Dataset section -
___

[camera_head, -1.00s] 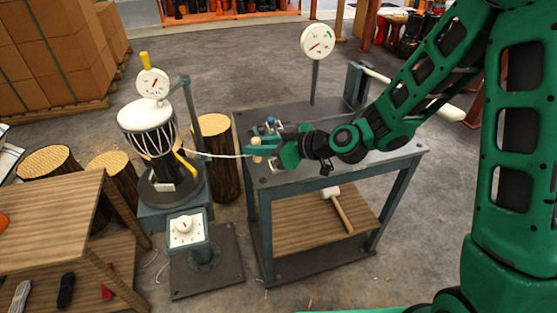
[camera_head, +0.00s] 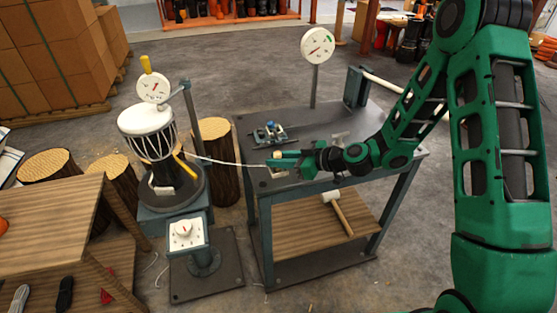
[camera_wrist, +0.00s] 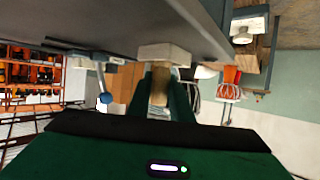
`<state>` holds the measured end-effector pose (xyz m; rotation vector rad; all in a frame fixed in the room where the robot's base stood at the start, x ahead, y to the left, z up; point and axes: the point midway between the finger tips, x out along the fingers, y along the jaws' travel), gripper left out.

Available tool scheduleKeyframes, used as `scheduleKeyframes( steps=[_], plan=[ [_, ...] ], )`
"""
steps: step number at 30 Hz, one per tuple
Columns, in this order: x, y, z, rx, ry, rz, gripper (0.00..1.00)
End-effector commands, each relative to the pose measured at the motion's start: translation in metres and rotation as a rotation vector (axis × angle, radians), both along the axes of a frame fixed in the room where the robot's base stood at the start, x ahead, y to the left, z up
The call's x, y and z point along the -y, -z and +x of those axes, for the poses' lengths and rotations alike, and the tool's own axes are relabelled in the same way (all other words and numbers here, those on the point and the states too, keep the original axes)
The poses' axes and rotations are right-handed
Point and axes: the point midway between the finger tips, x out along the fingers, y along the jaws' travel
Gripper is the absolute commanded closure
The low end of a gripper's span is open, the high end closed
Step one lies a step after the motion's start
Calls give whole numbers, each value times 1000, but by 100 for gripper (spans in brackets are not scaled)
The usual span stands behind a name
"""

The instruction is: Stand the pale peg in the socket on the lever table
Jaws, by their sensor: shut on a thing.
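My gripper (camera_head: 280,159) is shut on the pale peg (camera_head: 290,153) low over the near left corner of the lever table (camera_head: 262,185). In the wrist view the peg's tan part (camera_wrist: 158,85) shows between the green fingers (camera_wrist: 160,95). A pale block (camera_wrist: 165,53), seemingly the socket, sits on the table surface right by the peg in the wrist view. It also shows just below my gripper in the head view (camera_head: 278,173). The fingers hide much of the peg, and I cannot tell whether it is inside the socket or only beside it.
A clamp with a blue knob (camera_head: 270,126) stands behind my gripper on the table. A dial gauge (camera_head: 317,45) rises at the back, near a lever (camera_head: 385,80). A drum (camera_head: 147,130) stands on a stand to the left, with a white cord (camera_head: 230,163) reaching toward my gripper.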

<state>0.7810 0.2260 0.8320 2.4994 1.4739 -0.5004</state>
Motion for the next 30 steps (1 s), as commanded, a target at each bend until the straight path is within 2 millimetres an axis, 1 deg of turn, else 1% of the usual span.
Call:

___

Work to complete - Check each line of the data above for the word "poses" and say how many lines have it. Give the number alone.

Response to the task - 2